As we have seen in Part II, some have argued against the primary version of better law that even if better law is able to overcome the subjectivity challenge, it is still illegitimate and to be rejected because of the argument that any substantive evaluation of laws’ merits will lead to a violation of the normative equality of the states. Allow us to return to Laycock’s[214] argument mentioned in Part II on the apparent incompatibility between the better law approach and the state equality principle. Laycock thought that the doctrine of public policy should be eliminated from choice of law process. Referring to the substantive evaluation of the laws concerned, this doctrine is at odds with state equality and as such must be rejected along with other versions of the better law approach either as a primary rule or as a subsidiary rule.[215]

One must, however, be careful with the exposition of Laycock’s position. Despite his deep antagonism toward any analysis of the substantive merits of laws, he recognized that a very limited version of the better law approach seems to be too important to be eliminated completely. Indeed, a close examination of his position reveals that the proposed elimination of the limited version of the better law approach was restricted to the inter-American domain. By mentioning the slavery cases as a notable exception,[216] Laycock argued that American states’ legal systems do not differ dramatically. On the international level, however, the picture is different. At this level, Laycock suggested adopting a more flexible approach that will be responsive to cases of totalitarian states.[217] From this perspective Laycock seems to be very careful in marking the limits of the scope of his argument for the full-blown exclusion of better law.

Laycock’s comments on the exceptional nature of slavery and totalitarian regime cases are clearly reminiscent of the theory of evil laws. As we have seen, the slavery cases were one of the representative examples of such laws. The case of totalitarian regimes makes a reference to a parallel point made within the natural law position about the inherent barbarity and outrageous nature of certain regimes to a degree that outlaws the entire system.[218] Furthermore, legal theory of evil laws (or at least the natural law justification of these laws) can explain fairly easily why the notion of evil laws can be integrated within the state equality principle. Since such laws were “null and void the moment they were enacted,” they simply do not constitute a valid object of substantive evaluation for better law.[219]

Conclusion

This article has presented the story of better law as a story of missed points and misconceptions. The better law approach differentiates itself from other choice of law methodologies in its evaluation of the merits of the involved laws’ substantive content. While the normative basis of other methodologies is indifferent to the substantive merits of the applied laws, for better law, the reference to this content is all that matters. This does not mean, however, that other choice of law methodologies do not incorporate the better law as their subsidiary rule. While the inherent reference to substantive merits evaluation serves as a primary path for the better law approach as a primary rule, this reference is also made pursuant to other methodologies as a subsidiary or complementary doctrine to their ordinary choice of law adjudication process.

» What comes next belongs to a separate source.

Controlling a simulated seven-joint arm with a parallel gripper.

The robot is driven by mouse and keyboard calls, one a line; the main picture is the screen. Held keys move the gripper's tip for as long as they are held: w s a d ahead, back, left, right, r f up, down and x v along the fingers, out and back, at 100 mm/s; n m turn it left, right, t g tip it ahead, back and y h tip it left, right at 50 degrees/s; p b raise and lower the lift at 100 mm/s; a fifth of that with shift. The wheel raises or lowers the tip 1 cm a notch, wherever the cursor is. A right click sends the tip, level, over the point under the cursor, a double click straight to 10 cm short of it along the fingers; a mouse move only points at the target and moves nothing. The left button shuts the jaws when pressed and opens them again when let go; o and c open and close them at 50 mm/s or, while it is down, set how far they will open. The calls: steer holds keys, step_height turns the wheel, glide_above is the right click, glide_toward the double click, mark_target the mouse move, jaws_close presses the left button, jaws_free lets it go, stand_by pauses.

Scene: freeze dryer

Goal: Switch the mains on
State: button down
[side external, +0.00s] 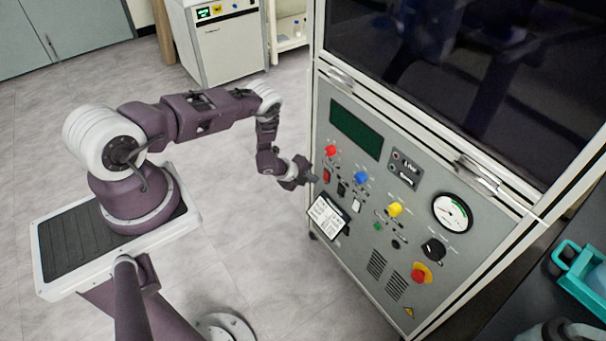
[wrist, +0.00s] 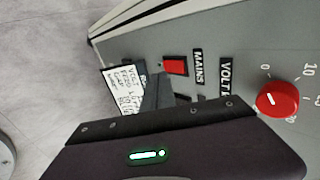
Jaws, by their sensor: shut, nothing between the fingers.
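The mains switch (wrist: 175,65) is a red rocker on the grey front panel, beside a black label reading MAINS (wrist: 199,66) in the wrist view. In the side view the red rocker (side external: 326,176) sits at the panel's left, below a red knob. My gripper (side external: 313,180) is shut and empty, its tip just left of the rocker in that view. In the wrist view my shut fingers (wrist: 158,88) point at the panel just below and left of the rocker. I cannot tell whether they touch the panel. Part of the panel behind the fingers is hidden.
A red knob (wrist: 277,99) with a VOLT label stands out to the right. A white handwritten card (side external: 327,217) hangs on the panel below the switches. Blue (side external: 361,177) and yellow (side external: 395,209) knobs and a red emergency button (side external: 419,275) protrude further right.

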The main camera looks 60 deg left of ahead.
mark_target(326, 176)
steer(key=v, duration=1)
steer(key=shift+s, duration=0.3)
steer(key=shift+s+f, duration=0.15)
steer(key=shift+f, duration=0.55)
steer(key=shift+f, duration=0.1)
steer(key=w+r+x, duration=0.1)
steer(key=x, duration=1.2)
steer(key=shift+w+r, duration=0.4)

The distinction between better law as primary and subsidiary rules is important for several reasons. Choice of law thought and judicial decisions have treated the two forms of better law in fundamentally different ways. One of them, better law as a primary rule, seems to be vulnerable to a set of serious objections, has not been internally incorporated in choice of law doctrines and concepts, seems to lack internal coherence within its own argument, and has very limited support in scholarly writings and in the courts. It is hard to see the light at the end of the tunnel with this version of better law. The situation is radically different with respect to the subsidiary version of better law. Its incorporation within a very wide spectrum of traditional and contemporary choice of law doctrines and concepts underlies its practical significance for choice of law process. Strikingly, but at odds with the theoretical basis of both the classical and modern choice of law methodologies, this version of better law has nonetheless found a way to inherently integrate itself within them.[220]

Furthermore, drawing the distinction between two versions of better law has enabled us to go a step further through the following two suggestions: the possibility of matching the primary version of better law with the corrective justice theory of private law and the possibility of matching the subsidiary version of better law with the theory of evil laws.

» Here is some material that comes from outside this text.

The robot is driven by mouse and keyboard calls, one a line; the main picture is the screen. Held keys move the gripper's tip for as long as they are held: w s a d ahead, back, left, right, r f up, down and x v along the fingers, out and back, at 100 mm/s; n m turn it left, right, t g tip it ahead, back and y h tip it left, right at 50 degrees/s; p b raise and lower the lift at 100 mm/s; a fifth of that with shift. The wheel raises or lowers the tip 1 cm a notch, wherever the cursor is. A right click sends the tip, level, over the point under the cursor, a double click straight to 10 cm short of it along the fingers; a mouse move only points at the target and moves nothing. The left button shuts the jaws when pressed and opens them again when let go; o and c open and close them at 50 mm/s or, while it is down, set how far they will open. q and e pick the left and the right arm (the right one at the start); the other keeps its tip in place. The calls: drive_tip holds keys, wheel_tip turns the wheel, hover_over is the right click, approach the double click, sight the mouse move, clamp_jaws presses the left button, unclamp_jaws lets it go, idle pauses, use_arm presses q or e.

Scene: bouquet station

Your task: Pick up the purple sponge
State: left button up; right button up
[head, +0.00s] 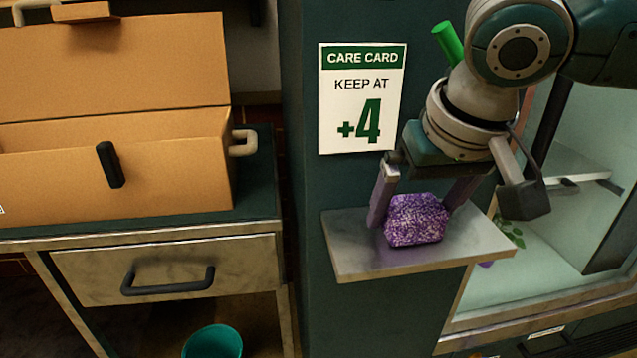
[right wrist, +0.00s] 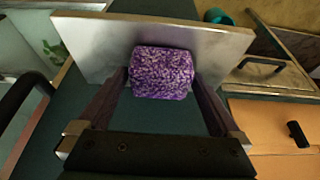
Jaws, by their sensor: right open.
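The purple sponge (head: 416,220) is a speckled block resting on a small light stone shelf (head: 362,262) in the head view. My right gripper (head: 414,218) reaches down over it with its fingers apart, one on each side of the sponge. In the right wrist view the sponge (right wrist: 161,73) lies between the tips of my open right gripper (right wrist: 162,80). Whether the fingers touch it is hard to tell. My left gripper is not in view.
A care card (head: 362,98) reading "KEEP AT +4" is on the dark panel behind the shelf. An open orange box (head: 110,190) stands on a drawer cabinet (head: 165,270) at the left. A teal bucket (head: 213,342) is below. A glass-fronted cabinet (head: 545,255) is at the right.

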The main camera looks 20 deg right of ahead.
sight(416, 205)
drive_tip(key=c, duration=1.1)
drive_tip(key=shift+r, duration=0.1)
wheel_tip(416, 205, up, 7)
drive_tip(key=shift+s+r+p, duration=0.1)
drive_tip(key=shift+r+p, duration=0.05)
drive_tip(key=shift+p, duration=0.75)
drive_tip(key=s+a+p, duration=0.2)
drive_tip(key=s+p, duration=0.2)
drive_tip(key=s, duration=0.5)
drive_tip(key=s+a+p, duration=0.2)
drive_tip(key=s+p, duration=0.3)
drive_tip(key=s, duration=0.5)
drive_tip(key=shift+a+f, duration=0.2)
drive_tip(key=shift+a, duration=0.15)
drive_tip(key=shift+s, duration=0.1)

Although it appears promising at first glance, the first match is ultimately found to be unsuccessful. Indeed, the introduction of corrective justice as a theoretical foundation of private law and private law interactions apparently equips the better law approach with a means to exercise a comparative normative analysis of various private law provisions as a central element of its jurisprudence. However, it has been argued that corrective justice still rejects better law as a primary rule and therefore is compatible with its general rejection by choice of law thought. Its fundamental objection to better law does not address the judges’ capability to execute comparative analyses of the provisions concerned, but rather their legitimacy to engage in such analyses in the first place. This objection questions the very capacity of the public judicial authority to engage in better law analysis without challenging the fundamentally equal structure of international order.

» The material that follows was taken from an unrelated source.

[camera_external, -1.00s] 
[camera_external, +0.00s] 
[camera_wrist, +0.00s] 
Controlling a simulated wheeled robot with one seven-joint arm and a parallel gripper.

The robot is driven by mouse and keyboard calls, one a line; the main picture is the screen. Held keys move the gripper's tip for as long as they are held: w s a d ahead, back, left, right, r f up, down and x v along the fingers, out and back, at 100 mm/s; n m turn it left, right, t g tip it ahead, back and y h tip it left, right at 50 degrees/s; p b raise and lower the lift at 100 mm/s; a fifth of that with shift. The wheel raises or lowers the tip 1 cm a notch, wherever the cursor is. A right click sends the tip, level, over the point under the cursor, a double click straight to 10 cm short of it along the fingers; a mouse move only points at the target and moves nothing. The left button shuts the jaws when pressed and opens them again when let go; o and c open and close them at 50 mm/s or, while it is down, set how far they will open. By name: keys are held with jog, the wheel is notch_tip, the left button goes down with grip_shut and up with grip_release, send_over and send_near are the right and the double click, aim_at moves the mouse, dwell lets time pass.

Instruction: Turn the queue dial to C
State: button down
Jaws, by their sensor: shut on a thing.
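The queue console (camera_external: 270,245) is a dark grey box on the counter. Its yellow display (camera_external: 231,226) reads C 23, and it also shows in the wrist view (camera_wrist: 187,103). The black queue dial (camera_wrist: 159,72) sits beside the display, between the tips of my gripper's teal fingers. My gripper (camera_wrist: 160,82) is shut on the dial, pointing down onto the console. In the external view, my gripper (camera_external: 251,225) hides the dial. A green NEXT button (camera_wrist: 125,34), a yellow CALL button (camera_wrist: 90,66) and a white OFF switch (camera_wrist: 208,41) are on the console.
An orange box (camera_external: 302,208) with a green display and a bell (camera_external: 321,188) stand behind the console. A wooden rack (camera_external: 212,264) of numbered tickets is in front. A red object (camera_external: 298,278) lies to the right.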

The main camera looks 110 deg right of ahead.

In contrast to the first match, the marriage between the evil laws theory and the subsidiary version of better law is found to be more successful. By taking the vastly popular public policy doctrine as a representative example of this version of better law, this article has demonstrated the remarkable conceptual similarity in rhetoric and implementation between it and evil laws theory. As we have seen, the theory of evil laws provides the subsidiary version of a better law with an invaluable service. It does not just purport to provide a normative justification for its operation, but also immunizes it from the fatal objections that have been mounted against the primary version of better law: the subjectivity and state equality challenges. This explains the vast popularity of the various doctrines and concepts of a limited version of better law within classical and modern choice of law methodologies: in contrast to the primary better law approach, the subsidiary version of better law is normatively justifiable.

In this way, this article has sought to demonstrate why, of the two proposed matches, only the second match works, or why the answer to the question in the title of this article—“can better law be married with corrective justice or evil laws?”—is “no” to the former and “yes” to the latter.